* Start Records for the exercise *
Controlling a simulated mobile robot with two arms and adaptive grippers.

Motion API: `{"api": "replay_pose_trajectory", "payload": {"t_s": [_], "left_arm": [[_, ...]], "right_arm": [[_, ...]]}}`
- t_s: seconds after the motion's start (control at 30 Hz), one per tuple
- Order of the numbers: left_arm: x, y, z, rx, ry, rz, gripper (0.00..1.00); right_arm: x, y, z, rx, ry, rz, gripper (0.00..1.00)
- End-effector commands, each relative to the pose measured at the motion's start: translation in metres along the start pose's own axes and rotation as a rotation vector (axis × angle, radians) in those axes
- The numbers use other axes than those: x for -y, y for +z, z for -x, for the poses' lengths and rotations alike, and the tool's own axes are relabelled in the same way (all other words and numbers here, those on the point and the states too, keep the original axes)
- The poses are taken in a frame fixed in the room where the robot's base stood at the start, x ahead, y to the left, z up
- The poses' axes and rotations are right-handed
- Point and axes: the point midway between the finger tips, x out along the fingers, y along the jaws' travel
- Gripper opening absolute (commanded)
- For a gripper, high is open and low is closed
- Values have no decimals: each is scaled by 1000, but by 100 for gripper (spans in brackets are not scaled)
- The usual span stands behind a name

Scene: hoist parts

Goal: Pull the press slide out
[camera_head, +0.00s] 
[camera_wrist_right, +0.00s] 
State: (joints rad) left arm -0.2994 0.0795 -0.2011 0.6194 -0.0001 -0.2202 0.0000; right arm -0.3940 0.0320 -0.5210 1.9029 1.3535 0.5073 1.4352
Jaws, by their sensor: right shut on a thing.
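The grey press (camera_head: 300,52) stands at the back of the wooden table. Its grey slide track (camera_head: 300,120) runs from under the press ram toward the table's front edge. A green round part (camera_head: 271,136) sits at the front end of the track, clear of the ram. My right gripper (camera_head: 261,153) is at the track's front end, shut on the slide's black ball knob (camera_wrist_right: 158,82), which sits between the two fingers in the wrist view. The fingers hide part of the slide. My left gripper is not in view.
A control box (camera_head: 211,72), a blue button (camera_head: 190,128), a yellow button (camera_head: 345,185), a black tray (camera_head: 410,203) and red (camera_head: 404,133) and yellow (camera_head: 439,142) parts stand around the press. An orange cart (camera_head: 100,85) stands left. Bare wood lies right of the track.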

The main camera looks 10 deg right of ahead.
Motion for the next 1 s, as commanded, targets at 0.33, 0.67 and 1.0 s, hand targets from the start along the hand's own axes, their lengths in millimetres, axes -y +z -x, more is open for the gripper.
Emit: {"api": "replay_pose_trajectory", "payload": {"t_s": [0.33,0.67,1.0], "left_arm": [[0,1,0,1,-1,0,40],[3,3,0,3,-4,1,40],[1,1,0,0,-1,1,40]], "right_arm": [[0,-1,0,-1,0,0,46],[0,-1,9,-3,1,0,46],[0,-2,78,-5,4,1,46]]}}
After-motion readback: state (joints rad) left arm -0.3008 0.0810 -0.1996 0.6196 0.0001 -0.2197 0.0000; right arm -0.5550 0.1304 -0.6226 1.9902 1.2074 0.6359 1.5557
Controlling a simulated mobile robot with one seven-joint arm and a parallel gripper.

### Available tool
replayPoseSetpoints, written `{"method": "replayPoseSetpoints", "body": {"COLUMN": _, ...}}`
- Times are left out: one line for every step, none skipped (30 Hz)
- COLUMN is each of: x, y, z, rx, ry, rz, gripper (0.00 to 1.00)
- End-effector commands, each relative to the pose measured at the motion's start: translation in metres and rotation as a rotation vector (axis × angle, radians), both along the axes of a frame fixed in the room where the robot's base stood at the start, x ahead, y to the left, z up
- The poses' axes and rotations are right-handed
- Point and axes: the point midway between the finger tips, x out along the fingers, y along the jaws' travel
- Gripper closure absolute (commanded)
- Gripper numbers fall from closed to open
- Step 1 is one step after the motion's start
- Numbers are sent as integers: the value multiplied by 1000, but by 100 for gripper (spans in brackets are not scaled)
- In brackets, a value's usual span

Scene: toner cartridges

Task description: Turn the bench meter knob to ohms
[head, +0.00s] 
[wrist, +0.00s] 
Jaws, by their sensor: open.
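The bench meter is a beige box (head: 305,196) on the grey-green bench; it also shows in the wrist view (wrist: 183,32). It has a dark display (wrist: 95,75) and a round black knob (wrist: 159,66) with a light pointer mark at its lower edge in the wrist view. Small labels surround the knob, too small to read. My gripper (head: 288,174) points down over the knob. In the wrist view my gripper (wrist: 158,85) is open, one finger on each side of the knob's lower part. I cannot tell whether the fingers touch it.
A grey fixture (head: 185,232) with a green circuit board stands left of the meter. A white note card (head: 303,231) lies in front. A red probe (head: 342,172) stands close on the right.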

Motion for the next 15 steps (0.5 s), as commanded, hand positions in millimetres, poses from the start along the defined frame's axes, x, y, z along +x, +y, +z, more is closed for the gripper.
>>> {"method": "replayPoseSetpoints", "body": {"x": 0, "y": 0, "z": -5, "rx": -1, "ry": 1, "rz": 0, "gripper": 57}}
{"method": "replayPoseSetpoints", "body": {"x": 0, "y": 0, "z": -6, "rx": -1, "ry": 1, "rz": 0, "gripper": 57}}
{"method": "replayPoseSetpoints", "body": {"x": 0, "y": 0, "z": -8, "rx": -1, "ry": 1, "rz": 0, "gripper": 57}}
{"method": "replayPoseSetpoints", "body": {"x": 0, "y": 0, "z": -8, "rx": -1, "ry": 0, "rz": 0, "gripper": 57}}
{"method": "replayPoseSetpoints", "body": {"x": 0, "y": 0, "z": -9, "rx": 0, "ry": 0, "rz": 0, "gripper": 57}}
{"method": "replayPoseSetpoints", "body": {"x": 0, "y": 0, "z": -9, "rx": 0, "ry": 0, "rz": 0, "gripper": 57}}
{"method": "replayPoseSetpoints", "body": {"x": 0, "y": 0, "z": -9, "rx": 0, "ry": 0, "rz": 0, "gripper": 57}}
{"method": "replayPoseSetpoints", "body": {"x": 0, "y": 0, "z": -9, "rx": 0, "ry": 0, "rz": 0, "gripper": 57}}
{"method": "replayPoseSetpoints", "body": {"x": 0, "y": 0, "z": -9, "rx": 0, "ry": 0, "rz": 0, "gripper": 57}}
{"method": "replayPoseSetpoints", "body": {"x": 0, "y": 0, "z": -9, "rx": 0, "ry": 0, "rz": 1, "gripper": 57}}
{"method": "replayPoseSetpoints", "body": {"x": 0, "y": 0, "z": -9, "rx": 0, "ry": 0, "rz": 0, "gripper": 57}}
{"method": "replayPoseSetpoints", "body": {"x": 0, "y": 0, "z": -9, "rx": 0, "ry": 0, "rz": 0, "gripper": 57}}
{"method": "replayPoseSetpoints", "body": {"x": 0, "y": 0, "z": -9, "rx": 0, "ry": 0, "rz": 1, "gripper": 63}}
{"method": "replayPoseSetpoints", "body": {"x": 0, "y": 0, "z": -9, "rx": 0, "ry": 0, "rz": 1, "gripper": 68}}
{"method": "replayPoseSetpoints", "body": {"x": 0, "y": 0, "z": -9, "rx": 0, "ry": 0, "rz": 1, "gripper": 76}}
* End Records for the exercise *
▶ _Objective_:
Only lines with the string "closed" belong in your answer; copy each one.

▶ _The response_:
- For a gripper, high is open and low is closed
- Gripper numbers fall from closed to open
Motion for the next 15 steps (0.5 s), as commanded, hand positions in millimetres, poses from the start along the defined frame's axes, x, y, z along +x, +y, +z, more is closed for the gripper.

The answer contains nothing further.